• Rabbi Anthony Knopf

From the Desk - Wearing Tzitzit on the Outside


Shalom Friends! On Friday, we hosted a lovely event with PJ Library where we learnt about Shabbat. Volunteers lit candles and said the blessing on the bread as Rebbetzin Carly and I provided explanations. It was wonderful to meet and get to know young families from the St Laurent area. Many thanks also to Mireille Alvo and Howie Brown for all their work in making this event a success. You can see photos from the event here.
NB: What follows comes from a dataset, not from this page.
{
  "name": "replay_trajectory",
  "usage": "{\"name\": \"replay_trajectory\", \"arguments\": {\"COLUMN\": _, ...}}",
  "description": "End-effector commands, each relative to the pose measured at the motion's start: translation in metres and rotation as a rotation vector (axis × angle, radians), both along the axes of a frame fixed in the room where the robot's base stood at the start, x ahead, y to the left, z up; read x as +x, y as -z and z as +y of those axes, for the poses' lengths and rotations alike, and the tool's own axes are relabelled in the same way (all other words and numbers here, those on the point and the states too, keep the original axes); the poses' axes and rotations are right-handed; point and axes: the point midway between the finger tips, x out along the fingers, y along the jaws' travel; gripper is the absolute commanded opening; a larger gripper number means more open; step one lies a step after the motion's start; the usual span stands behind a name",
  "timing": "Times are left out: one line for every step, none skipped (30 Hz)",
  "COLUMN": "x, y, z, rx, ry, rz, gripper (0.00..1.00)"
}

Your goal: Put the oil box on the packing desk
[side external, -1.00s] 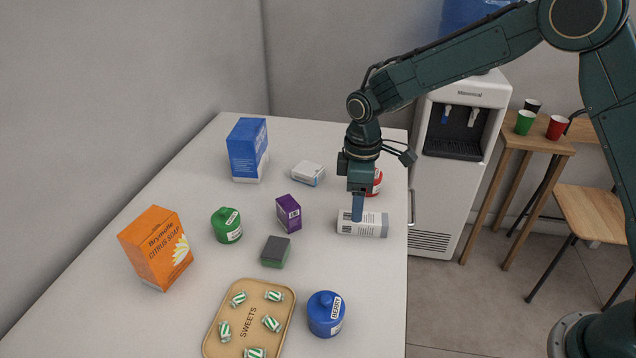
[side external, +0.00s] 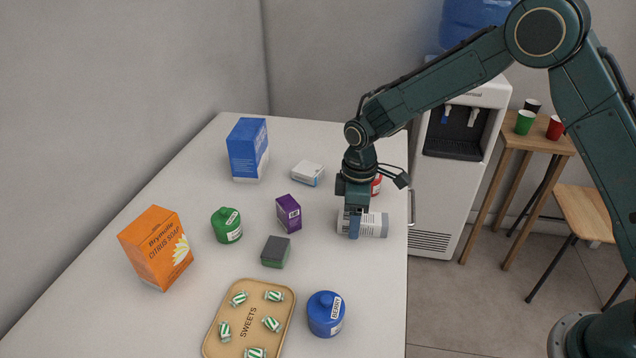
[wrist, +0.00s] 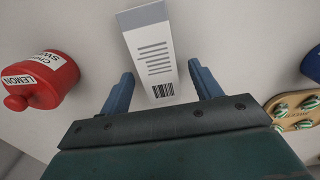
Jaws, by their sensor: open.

What an incredible Shabbat we had last week with Yossi Goodman! It was wonderful to see so many new faces in synagogue and Yossi's story left us all uplifted and inspired. Long may it continue! Have a wonderful Shabbos, Rabbi Anthony and Carly Knopf Dovid, Rachelli, Yehuda and Avrami

What's the Deal With... Wearing Tzitzit on the Outside? This question was asked by David Guttman. The Torah says regarding tzitzit: “This shall be tzitzit for you and, when you see it, you will remember all the commandments of G-d and you shall perform them.” So, we see that one reason for wearing tzitzit is that seeing them reminds us of the other mitzvot. Accordingly, Rabbi Yosef Karo (16th century, Safed) writes in his Shulchan Aruch that one should wear the tzitzit over his other clothes so that he can constantly see them and be reminded of the mitzvot. Another reason for wearing tzitzit out is advanced by the Chafetz Chaim (19th century, Poland). The Chafetz Chaim compared the tzitzit to an autographed gift from a king. A recipient would surely want to wear them in the most visible manner so the Chafetz Chaim condemns the practice of tucking them in and considers it a denigration. On the other hand, the great Kabbalist known as the Arizal (16th century, Safed) would wear his tzitzit under his other garments. His students explained that it is the tallit that many men wear in synagogue that represents the external and is worn over other garments. The smaller tzitzit garment, by contrast, represents the internal level and is therefore not worn on the outside. So, on this understanding, the importance of seeing the tzitzit applies to the larger tallit, worn during morning services. Others say that the tzitzit are seen when the person puts them on. It is not necessary to see them constantly, only at the point at which the person is getting dressed. The bottom line is that there are different practices and there are justifications, both for tucking in the tzitzit and for wearing them on the outside.